Vicenza, 2004
Di certe cose (e purtroppo anche di certe persone) ci si cura solamente quando mancano. E magari in quell’occasione ti accorgi pure che ci tenevi. Forse è capitato così anche per un simbolo assai presente nel panorama quotidiano della nostra vita, sia privata che pubblica: il crocifisso. Fino a che si tratta di una presenza scontata, lo si usa come soprammobile o monile; appena qualcuno osa toccarlo (nel caso concreto un musulmano non rappresentativo della sua gente e della sua cultura) apriti cielo! I primi a cavalcare la reazione sono stati i politici, con intenti tutt’altro che nobili; poi tutti coloro che non si rassegnano al fatto che ormai l’Italia è un paese secolarizzato, entrato definitivamente nella post-cristianità; infine quanti in questa occasione si sono davvero interrogati sul significato di questo simbolo, non così innocuo come potrebbe sembrare. |
Non dimentichiamo infatti che all’origine della scelta fatta dai cristiani – di fare della croce il proprio segno identitario – sta lo sconcerto così ben riassunto da Paolo: E mentre i Giudei chiedono i miracoli e i Greci cercano la sapienza, noi predichiamo Cristo crocifisso, scandalo per i Giudei, stoltezza per i pagani; ma per coloro che sono chiamati predichiamo Cristo potenza di Dio e sapienza di Dio. Perché ciò che è stoltezza di Dio è più sapiente degli uomini e ciò che è debolezza di Dio è più forte degli uomini (1Cor 1,22-25). Una società, quindi, se riconosce che le sue radici culturali hanno a che fare con questo simbolo, non può non chiedersi quali siano le scelte etiche in sintonia con tale matrice. Meraviglia, pertanto, che a sbandierare il crocifisso sia chi non esita a legittimare imperialismi economici e militari.

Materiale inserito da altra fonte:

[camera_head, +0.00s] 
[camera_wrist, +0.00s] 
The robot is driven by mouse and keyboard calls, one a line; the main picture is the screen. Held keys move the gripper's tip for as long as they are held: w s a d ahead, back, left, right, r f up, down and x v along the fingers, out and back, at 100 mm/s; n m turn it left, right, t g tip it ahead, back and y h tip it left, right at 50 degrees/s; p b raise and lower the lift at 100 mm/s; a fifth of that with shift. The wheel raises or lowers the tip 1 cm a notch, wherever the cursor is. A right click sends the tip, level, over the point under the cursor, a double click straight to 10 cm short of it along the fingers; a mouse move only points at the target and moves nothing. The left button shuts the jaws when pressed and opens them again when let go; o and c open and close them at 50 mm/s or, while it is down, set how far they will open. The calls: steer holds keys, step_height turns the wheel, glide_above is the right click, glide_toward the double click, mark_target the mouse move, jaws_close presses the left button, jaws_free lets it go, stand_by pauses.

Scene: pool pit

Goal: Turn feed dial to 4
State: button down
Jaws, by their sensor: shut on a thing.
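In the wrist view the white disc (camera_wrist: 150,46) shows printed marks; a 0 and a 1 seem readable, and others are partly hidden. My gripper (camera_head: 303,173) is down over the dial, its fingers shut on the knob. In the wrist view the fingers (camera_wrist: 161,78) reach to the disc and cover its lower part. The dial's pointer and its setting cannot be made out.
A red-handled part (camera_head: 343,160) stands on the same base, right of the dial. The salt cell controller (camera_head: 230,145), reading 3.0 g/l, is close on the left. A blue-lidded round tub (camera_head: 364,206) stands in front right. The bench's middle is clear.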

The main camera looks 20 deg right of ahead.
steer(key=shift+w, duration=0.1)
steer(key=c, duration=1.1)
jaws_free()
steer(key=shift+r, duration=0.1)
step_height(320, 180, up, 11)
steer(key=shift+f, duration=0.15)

La complessità del problema posto – non anzitutto crocifisso sì o crocifisso no, ma che cosa esso significhi per la coscienza occidentale ed europea, confrontata sempre più con la multiculturalità – ha avuto eco negli incontri del breve ciclo di dialogo e confronto, i cui Atti sono ora pubblicati:
In croce fisso: provocazioni da un simbolo. |
Si tratta di una iniziativa collaudata, che si rivolge a quanti vogliono pensosamente confrontarsi su temi di apertura e respiro, in modo laico ma significativamente riferito alla grande tradizione religiosa e di fede custodita dalla comunità cristiana. Essa vede l?apporto del Centro Presenza Donna, dell’ Ufficio diocesano per l’evangelizzazione e la catechesi e (da quest’anno) dell’Ufficio per il servizio culturale; a testimoniare il tentativo di aprire al confronto non soli i singoli ma una chiesa diocesana, tentata troppo spesso (come ogni istituzioni) di assumere atteggiamenti di chiusura e di conservazione. La qualità degli apporti e il coinvolgimento delle persone hanno testimoniato, in questi anni, che si tratta di una scelta proficua e quindi di una strada da tenere aperta. |
I tre relatori chiamati a reagire di fronte al crocifisso non hanno solo parlato e argomentato, hanno testimoniato. Se infatti l’intervento di Dacia Maraini parte proprio dalla memoria di una bambina che, in collegio, guarda al crocifisso per rassicurare il cuore e sentirsi pacificata; e se il racconto del vescovo Henri Teissier è caldo della vita di una chiesa e di un popolo, che non possono incontrarsi sul crocifisso, ma su quello che da esso promana: una indefessa volontà di accoglienza e di amore; il contributo di Massimo Cacciari ha il rigore delle idee e l’incandescenza dell’oracolo profetico, coinvolgente perché coinvolto. Tre differenti modalità di mettere al centro Colui che, in croce fisso, non cessa di interrogare anzitutto chi vorrebbe impossessarsene – fosse pure per rivendicare un alto simbolo culturale, che tuttavia non può non sfuggire ad ogni operazione riduttiva. L’augurio è che un’autentica ricomprensione della croce la faccia diventare così nostra da non esserlo più; essa parli a tutti, di un Dio di tutti, a favore di una società finalmente a misura di ciascuno.